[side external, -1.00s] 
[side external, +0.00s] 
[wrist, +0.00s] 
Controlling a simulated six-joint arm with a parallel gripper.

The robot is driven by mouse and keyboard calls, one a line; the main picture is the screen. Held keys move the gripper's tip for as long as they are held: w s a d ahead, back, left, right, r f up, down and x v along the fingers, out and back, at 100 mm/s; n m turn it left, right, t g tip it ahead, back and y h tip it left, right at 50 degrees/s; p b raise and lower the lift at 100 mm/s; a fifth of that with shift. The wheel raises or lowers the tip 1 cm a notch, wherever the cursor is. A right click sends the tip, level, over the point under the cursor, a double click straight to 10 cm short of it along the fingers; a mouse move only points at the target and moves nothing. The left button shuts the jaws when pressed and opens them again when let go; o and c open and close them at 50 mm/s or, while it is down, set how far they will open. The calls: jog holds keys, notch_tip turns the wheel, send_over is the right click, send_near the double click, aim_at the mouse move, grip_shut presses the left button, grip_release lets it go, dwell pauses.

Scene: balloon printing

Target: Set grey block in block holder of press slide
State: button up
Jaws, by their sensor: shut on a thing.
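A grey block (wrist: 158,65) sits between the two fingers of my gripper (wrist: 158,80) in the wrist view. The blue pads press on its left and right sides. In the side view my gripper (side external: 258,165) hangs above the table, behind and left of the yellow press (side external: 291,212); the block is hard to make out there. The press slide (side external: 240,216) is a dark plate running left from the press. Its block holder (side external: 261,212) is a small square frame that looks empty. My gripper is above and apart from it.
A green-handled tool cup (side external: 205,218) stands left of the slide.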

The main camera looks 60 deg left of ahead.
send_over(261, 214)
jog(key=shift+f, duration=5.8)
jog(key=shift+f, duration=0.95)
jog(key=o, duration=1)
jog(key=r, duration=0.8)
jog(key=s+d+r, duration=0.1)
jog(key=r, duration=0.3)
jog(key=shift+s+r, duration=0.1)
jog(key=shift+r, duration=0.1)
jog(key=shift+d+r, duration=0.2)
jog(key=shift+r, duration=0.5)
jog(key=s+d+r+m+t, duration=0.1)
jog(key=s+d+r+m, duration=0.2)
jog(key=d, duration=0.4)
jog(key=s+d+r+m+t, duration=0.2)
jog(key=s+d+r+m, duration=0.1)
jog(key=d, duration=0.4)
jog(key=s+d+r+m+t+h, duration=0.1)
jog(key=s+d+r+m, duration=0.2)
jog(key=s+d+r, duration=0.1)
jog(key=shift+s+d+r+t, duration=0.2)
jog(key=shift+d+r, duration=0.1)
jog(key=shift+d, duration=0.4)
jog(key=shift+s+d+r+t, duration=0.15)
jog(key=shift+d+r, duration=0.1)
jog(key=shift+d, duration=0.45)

++++

__Exercise directions__
Take the listing above and set it down exactly.

__Answer for the task__
[side external, -1.00s] 
[side external, +0.00s] 
[wrist, +0.00s] 
Controlling a simulated six-joint arm with a parallel gripper.

The robot is driven by mouse and keyboard calls, one a line; the main picture is the screen. Held keys move the gripper's tip for as long as they are held: w s a d ahead, back, left, right, r f up, down and x v along the fingers, out and back, at 100 mm/s; n m turn it left, right, t g tip it ahead, back and y h tip it left, right at 50 degrees/s; p b raise and lower the lift at 100 mm/s; a fifth of that with shift. The wheel raises or lowers the tip 1 cm a notch, wherever the cursor is. A right click sends the tip, level, over the point under the cursor, a double click straight to 10 cm short of it along the fingers; a mouse move only points at the target and moves nothing. The left button shuts the jaws when pressed and opens them again when let go; o and c open and close them at 50 mm/s or, while it is down, set how far they will open. The calls: jog holds keys, notch_tip turns the wheel, send_over is the right click, send_near the double click, aim_at the mouse move, grip_shut presses the left button, grip_release lets it go, dwell pauses.

Scene: balloon printing

Target: Set grey block in block holder of press slide
State: button up
Jaws, by their sensor: shut on a thing.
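A grey block (wrist: 158,65) sits between the two fingers of my gripper (wrist: 158,80) in the wrist view. The blue pads press on its left and right sides. In the side view my gripper (side external: 258,165) hangs above the table, behind and left of the yellow press (side external: 291,212); the block is hard to make out there. The press slide (side external: 240,216) is a dark plate running left from the press. Its block holder (side external: 261,212) is a small square frame that looks empty. My gripper is above and apart from it.
A green-handled tool cup (side external: 205,218) stands left of the slide.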

The main camera looks 60 deg left of ahead.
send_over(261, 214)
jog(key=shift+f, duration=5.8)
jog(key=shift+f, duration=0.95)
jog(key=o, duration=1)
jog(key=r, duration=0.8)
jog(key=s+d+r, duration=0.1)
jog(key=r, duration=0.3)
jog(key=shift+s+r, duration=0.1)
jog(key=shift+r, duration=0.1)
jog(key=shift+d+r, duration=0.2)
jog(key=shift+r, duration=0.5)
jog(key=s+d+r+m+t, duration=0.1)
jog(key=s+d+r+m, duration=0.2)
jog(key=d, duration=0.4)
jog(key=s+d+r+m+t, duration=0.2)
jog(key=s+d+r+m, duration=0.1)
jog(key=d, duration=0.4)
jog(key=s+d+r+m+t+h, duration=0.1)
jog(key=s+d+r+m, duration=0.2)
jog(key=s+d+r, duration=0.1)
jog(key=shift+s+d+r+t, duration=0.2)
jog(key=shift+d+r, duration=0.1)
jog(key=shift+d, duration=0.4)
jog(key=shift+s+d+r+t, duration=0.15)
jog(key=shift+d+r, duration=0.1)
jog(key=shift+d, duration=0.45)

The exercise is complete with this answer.